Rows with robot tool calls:
--
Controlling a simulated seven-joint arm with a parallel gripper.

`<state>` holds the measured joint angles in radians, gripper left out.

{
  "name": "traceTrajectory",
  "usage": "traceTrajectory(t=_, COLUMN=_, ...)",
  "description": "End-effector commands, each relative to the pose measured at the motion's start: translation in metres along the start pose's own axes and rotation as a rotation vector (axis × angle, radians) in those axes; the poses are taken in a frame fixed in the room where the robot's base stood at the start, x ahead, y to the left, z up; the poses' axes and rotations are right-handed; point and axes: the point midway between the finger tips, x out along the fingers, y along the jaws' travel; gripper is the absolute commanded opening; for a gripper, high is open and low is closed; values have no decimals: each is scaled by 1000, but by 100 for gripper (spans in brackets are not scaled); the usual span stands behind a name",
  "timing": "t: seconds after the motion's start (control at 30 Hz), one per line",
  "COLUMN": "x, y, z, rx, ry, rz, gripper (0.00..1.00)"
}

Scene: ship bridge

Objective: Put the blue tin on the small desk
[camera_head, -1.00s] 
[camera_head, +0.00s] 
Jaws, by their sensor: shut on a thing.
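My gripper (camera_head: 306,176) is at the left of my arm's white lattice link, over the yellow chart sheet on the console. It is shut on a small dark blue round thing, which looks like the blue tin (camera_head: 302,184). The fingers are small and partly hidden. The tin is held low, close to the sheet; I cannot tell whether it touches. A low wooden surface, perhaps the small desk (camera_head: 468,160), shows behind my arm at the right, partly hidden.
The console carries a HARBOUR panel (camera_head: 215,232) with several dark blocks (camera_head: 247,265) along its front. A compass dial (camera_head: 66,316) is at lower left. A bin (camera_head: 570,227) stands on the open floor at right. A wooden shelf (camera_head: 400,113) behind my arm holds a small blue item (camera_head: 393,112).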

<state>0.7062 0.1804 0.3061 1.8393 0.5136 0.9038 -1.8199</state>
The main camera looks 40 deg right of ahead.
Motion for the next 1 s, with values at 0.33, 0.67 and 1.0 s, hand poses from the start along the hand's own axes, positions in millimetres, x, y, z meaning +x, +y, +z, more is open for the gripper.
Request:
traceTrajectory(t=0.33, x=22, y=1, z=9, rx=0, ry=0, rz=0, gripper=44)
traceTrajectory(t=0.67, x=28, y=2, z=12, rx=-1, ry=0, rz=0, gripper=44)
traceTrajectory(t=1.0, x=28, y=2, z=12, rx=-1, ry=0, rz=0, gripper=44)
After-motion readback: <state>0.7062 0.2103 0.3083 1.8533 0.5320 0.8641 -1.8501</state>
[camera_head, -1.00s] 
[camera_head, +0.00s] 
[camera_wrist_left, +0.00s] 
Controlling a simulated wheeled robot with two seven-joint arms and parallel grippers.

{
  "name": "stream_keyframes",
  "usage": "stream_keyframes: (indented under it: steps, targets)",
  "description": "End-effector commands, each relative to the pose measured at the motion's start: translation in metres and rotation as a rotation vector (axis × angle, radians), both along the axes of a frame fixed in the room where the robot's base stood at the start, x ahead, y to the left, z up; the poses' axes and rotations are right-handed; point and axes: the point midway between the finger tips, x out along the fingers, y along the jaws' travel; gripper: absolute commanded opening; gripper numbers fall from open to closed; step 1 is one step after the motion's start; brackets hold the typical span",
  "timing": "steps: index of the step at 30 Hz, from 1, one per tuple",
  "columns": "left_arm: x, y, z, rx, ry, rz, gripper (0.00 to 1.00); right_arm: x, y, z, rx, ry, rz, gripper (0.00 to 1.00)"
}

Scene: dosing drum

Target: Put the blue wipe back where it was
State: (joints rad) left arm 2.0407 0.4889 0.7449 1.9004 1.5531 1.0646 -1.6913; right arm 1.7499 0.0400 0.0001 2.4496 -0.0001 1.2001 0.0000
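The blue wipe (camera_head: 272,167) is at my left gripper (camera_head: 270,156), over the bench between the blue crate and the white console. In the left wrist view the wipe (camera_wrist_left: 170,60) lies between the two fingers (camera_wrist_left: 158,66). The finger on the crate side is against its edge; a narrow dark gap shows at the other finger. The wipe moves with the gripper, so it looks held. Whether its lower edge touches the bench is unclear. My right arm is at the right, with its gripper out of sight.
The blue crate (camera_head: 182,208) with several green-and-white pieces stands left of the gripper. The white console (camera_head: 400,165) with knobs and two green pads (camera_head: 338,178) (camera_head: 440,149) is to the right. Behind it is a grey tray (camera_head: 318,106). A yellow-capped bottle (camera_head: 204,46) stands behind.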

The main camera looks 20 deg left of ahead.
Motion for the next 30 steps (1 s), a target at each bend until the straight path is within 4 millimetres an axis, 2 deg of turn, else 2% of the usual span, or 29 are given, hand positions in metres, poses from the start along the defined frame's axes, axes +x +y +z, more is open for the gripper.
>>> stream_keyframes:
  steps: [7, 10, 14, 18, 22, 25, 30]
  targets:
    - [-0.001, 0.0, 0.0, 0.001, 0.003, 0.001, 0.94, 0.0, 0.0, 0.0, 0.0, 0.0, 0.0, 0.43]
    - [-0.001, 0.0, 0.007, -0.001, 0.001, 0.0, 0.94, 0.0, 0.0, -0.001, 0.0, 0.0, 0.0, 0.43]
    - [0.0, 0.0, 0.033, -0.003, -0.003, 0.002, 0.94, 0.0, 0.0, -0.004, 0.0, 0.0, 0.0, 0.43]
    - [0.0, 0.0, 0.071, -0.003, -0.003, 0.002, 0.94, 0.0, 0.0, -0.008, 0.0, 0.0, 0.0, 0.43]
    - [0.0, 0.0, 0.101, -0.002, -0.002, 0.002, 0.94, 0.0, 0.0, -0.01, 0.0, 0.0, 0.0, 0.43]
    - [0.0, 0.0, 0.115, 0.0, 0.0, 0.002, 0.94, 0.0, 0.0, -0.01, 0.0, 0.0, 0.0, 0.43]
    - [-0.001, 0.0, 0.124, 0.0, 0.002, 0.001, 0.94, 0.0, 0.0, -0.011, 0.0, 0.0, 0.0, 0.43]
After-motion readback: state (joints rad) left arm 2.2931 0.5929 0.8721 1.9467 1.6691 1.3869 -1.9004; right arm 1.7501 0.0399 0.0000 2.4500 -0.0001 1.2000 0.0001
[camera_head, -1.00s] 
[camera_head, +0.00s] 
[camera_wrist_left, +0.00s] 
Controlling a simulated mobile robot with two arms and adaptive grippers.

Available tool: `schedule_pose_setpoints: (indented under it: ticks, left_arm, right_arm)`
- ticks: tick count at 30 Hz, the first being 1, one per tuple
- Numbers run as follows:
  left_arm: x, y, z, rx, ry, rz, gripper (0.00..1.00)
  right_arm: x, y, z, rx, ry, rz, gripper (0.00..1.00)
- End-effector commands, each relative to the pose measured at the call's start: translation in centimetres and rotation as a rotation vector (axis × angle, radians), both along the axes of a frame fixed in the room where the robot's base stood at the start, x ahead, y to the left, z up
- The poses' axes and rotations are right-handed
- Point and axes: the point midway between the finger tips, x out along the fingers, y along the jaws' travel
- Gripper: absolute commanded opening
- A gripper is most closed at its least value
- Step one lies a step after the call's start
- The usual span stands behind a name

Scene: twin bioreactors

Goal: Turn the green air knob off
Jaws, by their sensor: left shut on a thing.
--
§ Stated exercise: In the listing, find every line containing the word "simulated" and list it.

§ Result for this task:
Controlling a simulated seven-joint arm with a parallel gripper.
Controlling a simulated wheeled robot with two seven-joint arms and parallel grippers.
Controlling a simulated mobile robot with two arms and adaptive grippers.

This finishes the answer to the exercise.